O
colapso da mobilidade urbana em São Paulo
Possíveis políticas
para sua superação
por Roberto Guido
A
mobilidade urbana em São Paulo entrou em colapso. Fruto do descaso
histórico dos poderes públicos com as causas estruturais do
problema, apresenta hoje um crise que não poderá ser enfrentada com
medidas pontuais, fragmentadas e insuficientes, como, de resto, tem
sido o histórico de intervenção urbana em nossa cidade.
Em
primeiro lugar, cientes de que os mecanismos indutores da orientação
centralizadora da malha viária paulistana são determinados pela
lógica da especulação imobiliária, é necessário ter claro que
se se pretende iniciar o enfrentamento do problema, é urgente
iniciar o desmonte dos mecanismos de transferência da renda social
da terra para setores minoritários da cidade (agentes imobiliários,
construtoras, entre outros).
Para isso
é fundamental a instituição de incentivos fiscais na periferia da
cidade e a instituição do imposto progressivo nas áreas mais
centrais: Valorizar a instituição da produção de bens e serviços
na periferia, gerando emprego e renda para os setores populares e
assim diminuir o peso das migrações pendulares, característica dos
ambientes urbanos densamente povoados, ao mesmo tempo em que o poder
público induz à ocupação dos terrenos vazios (e que não são
poucos) nas áreas mais centrais.
A
implementação dessa diretriz de política pública urbana,
portanto, resultaria em duas consequências bastante favoráveis à
cidade: No curto prazo, redução da demanda de transporte pela
fixação de um maior contingente populacional próximo à sua
residência por conta de uma maior oferta de bens (materiais,
serviços, culturais) de maneira descentralizada. Num prazo maior, o
desestímulo à ocupação periférica patrocinada pelos setores
rentistas da terra que assim o fazem objetivando especular com o
advento de benfeitorias públicas nessas áreas, benfeitorias essas
que necessariamente também são ofertadas nas áreas mais centrais e
vazias e das quais as que mais se destacam são as vias urbanas, na
sua maioria convergentes para o centro e que pelo seu traçado
radial, acentuam o colapso de mobilidade que assistimos hoje.
Em
segundo lugar, são necessários fortes investimento em transporte
público (corredores de ônibus, metrô, trens) de forma coordenada,
pelas esferas federal, estadual e municipal. Para desestimular o uso
de veículos pelos indivíduos, o transporte coletivo deve ter
qualidade, o que está longe de ser uma realidade em São Paulo.

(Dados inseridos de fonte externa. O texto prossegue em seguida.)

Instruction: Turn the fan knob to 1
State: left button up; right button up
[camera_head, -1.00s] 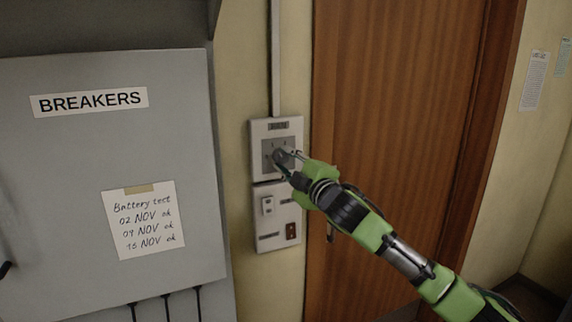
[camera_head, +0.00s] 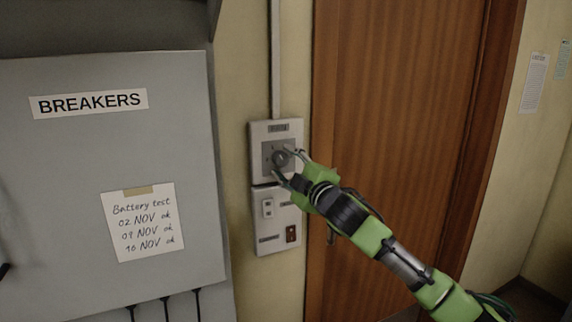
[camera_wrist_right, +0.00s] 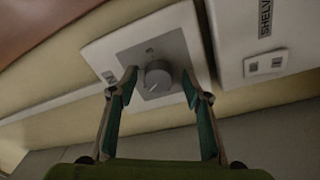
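The fan knob (camera_head: 279,157) is a round dark grey dial on a grey square in the upper white wall plate (camera_head: 260,128). In the right wrist view the knob (camera_wrist_right: 158,76) sits between the two fingertips, with a light pointer mark toward its lower left. My right gripper (camera_head: 283,163) is open around the knob, one finger on each side. In the wrist view the right gripper (camera_wrist_right: 160,88) shows gaps between both fingers and the knob. The numbers around the knob are too small to read. My left gripper is not in view.
Below is a second plate (camera_head: 265,224) with a white switch (camera_head: 267,207) and a dark reddish switch (camera_head: 291,232). A grey breaker cabinet (camera_head: 60,200) stands to the left and a brown door (camera_head: 400,120) to the right. A conduit (camera_head: 276,60) runs up from the plate.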

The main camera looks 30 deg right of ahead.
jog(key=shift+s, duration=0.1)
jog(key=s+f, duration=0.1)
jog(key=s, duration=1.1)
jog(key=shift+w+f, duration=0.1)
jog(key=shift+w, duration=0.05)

Parece ser claro que só forças políticas que, de forma
republicana, garantam ações coordenadas e integradas poderão
levar à cabo essa empreitada.
Pesquisa
encomendada pela ONG Nossa São Paulo ao IBOPE constata que 67% dos
entrevistados reprovam as atuais políticas voltadas para a
diminuição do trânsito, 70% não conseguem verificar a prioridade
ao transporte coletivo, 68% reprovam o tempo de deslocamento, assim
como 71% o fazem em relação à pontualidade dos ônibus (o tempo
médio de espera de ônibus em São Paulo é de 22 minutos). A
restrição aos ônibus fretados, política de incentivo ao uso
particular por parte da prefeitura de São Paulo, é contestada por
71% dos entrevistados.*
O metrô
paulistano, com apenas 74,3 km de extensão (cerca de 1/3 da extensão
do seu similar na Cidade do México e que teve o início da sua
construção um ano após o nosso) está saturado, é caríssimo, e
sua gestão está comprometida pela completa ausência de
transparência. Reformas de trens que custam quase o preço de novas
aquisições, construções superfaturadas, privatizações,
complementam o caos no qual estão submetidos cerca de 3,5 milhões
de usuários/dia que superlotam as poucas linhas e composições
existentes. Quadro similar encontraremos na rarefeita rede
ferroviária estabelecida em São Paulo.
Com
relação aos corredores e frota de ônibus a mesma realidade se
apresenta: nenhuma expansão e aumento acentuado da demanda.
Por fim,
chama a atenção a ausência de um plano cicloviário, não só para
as áreas centrais, mas também para os bairros periféricos,
integrado à outras modalidades de transporte, de sorte que tenhamos
uma alternativa limpa e saudável do ponto de vista energético e de
qualidade de vida. Mas além disso, é preciso investimento em
campanhas institucionais e educacionais para valorização desse meio
de transporte pelos diversos extrato sociais. Dos entrevistados pela
pesquisa citada, 74% ressentem-se da ausência de ciclovias, o que
demonstra o potencial que um plano cicloviário combinado com
campanhas institucionais de incentivo ao uso de bicicletas poderia
ter como mais um elemento para enfrentarmos o colapso da mobilidade
urbana paulistana.
Não se
pretende aqui esgotar esse assunto, mas demonstrar que as atuais
medidas tomadas pelo poder público são insuficientes, fragmentadas,
pontuais e que na maioria das vezes limitam-se à ações relativas à
regulação da circulação urbana e que, de maneira alguma podem dar
conta de um problema que é sistêmico e tem determinações
estruturais.
*Pesquisa
IBOPE sobre percepção da população encomendada pela ONG Nossa
São Paulo.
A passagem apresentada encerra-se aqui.